LSC is perfect, but I was just playing the "what feels right on the parking lot" game, so I'm pretty sure that I'm gonna change it after some DH runs.

I can't find one 19.1 shim, but I'm pretty sure that I haven't put it on the shimstack...
If I did, than there's three 19.1 shims.
 

Mlody

Monkey
Feb 25, 2006
120
0
London - UK
RedOne, Socket:
I like to have my suspension set-up perfectly and to understand how it works, and I think I'm not the only one - so feel free to talk about it in "my thread". Doesn't matter if you're talking about MOCO, shimzzzz or SPV, as it still may help someone in understanding how his fork works and how to improve it.
 

Mlody

Monkey
Feb 25, 2006
120
0
London - UK
One more thing - Is it true that smaller shim will be stiffer than the bigger one with the same thickness?
E.g. 16x0.1mm is stiffer than 18.1x0.1mm ?

That would be logical, but maybe I got it wrong?
 

Steve M

Turbo Monkey
Mar 3, 2007
1,991
45
Whistler
One more thing - Is it true that smaller shim will be stiffer than the bigger one with the same thickness?
E.g. 16x0.1mm is stiffer than 18.1x0.1mm ?

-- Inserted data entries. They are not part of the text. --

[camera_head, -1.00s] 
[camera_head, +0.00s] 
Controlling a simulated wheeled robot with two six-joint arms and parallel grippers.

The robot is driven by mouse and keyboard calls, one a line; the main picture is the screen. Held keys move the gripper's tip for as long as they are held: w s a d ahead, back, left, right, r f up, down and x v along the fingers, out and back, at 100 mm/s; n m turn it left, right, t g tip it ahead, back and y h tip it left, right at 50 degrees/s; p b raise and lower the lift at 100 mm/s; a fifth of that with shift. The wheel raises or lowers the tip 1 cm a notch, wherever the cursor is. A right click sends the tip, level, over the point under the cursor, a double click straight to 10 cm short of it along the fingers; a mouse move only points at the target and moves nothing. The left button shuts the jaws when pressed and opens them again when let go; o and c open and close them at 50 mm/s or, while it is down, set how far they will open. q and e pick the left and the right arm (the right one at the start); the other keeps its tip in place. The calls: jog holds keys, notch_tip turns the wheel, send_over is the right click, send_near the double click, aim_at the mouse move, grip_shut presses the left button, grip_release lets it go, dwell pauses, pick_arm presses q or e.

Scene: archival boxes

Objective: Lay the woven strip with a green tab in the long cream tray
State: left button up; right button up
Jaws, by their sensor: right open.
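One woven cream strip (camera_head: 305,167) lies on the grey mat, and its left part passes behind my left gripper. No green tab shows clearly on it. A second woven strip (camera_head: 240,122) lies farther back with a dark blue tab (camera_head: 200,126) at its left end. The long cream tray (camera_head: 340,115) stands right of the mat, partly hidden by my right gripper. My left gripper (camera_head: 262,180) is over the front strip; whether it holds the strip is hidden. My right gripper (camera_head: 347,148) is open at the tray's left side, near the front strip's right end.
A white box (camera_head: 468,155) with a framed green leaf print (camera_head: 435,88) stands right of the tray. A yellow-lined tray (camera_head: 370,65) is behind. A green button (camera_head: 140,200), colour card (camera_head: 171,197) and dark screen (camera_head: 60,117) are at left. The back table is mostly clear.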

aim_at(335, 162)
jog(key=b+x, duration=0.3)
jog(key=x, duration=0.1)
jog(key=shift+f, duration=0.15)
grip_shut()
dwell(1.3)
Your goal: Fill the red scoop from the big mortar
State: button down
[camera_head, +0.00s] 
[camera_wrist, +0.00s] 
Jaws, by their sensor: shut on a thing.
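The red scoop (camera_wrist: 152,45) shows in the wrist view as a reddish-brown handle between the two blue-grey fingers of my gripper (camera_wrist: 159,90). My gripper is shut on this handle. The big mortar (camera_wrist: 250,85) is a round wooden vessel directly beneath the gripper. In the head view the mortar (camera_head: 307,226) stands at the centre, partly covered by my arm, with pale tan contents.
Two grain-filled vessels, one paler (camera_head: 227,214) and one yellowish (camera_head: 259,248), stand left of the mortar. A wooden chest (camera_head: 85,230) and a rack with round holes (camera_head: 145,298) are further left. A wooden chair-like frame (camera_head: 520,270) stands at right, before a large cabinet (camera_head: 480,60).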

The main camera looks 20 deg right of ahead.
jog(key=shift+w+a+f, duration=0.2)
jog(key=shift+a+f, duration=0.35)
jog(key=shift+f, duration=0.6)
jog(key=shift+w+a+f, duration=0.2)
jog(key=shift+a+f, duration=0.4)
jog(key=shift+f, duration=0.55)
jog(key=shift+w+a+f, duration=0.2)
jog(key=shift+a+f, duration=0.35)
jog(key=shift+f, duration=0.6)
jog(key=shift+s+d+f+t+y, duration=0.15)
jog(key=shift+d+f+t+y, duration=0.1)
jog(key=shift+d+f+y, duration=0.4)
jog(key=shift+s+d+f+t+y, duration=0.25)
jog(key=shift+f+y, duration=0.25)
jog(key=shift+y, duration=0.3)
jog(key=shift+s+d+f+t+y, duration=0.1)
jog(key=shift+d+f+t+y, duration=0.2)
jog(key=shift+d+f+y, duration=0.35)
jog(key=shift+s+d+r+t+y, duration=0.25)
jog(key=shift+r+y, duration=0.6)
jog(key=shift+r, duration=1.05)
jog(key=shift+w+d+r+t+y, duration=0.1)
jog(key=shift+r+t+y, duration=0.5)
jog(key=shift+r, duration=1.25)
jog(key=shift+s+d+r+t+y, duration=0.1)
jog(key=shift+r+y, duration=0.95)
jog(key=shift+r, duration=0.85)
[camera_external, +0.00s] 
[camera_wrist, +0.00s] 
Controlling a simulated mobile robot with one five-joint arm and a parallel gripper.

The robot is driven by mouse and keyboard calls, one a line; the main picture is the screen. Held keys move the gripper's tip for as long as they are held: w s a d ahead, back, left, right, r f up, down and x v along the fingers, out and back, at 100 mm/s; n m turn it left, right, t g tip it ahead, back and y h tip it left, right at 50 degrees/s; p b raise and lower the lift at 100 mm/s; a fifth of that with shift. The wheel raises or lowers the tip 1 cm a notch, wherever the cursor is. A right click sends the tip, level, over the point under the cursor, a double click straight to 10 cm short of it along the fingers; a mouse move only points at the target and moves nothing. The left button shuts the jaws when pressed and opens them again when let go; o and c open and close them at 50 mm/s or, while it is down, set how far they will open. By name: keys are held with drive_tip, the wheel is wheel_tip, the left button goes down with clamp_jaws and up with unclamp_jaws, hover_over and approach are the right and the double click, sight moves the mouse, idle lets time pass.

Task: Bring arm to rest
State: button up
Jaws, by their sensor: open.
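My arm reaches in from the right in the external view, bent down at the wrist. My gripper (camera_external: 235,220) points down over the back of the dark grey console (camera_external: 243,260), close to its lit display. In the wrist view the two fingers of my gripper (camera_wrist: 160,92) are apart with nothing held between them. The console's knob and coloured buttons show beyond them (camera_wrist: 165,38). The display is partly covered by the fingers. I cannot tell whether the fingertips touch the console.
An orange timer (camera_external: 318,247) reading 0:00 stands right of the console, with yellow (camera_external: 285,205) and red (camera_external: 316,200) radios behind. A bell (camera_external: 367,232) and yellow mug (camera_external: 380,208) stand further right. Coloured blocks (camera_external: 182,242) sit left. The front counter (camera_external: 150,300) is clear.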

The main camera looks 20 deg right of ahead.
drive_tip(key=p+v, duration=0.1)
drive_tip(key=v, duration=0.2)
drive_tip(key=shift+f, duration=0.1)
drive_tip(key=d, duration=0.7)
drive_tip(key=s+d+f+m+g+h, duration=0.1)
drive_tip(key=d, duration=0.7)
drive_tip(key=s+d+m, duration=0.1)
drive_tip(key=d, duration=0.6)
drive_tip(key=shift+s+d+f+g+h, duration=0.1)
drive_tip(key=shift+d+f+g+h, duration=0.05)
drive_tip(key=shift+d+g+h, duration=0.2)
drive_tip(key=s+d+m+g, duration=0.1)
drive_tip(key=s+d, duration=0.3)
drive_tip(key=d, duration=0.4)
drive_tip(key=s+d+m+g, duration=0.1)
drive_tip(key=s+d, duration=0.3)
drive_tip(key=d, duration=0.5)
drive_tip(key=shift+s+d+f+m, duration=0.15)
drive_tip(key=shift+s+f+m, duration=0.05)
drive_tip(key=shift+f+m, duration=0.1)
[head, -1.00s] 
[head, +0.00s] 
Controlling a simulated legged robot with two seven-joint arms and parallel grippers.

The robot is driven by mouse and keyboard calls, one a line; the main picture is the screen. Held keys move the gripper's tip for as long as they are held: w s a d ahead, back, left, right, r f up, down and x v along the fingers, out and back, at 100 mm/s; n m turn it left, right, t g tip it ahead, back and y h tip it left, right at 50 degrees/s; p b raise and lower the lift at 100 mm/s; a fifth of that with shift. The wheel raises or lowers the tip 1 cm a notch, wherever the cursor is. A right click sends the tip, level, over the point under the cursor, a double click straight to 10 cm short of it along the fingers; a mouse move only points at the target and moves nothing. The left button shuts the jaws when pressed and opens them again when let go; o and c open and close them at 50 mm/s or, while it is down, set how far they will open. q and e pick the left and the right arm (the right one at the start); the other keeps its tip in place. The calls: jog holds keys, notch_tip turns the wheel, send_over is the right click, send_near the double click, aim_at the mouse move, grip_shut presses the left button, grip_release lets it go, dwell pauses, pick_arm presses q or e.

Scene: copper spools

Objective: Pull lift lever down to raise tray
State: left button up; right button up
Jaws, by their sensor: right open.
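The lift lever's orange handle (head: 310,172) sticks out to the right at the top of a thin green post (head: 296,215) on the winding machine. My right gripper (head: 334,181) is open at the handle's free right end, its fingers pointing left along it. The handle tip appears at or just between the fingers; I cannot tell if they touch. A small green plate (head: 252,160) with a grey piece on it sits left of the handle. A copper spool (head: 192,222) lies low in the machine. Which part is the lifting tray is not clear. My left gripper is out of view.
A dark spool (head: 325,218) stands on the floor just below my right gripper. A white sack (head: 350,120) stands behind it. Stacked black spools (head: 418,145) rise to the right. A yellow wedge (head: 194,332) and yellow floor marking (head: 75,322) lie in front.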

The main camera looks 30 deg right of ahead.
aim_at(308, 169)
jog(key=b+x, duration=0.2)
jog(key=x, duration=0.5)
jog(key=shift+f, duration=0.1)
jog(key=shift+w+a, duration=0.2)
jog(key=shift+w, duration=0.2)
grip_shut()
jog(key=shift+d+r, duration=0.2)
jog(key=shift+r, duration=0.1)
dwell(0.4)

That would be logical, but maybe I got it wrong?
Only if you measure shim lift force vs displacement at the edge of the shim, which is not directly relevant as any shims you're varying the OD of are obviously not at the front of the stack. If it's supporting any other shims between itself and the piston, the larger OD shim will offer higher stiffness.
 

EVIL JN

Monkey
Jul 24, 2009
491
24
Okey since were on the topic of tuning, could i get my rc4 to have more of a two stage rebound?
I cant seem to find a good setting or feel compared to my vivid that i used on my sunday, the rc4 is on a new demo 8 2011. I like to have my rebound quite fast deep in the travel so it rebounds from big hits and dont bog down to hard in terms of ride height while having a fairly slow beginnig rebound for stabillity and composure.

On the rc4 i feel like there is just a few clicks of useable range which still dont match up with the boxxer up front, i felt the same with my old dhx 5.0 on the sunday kind of the reason i went with the vivid.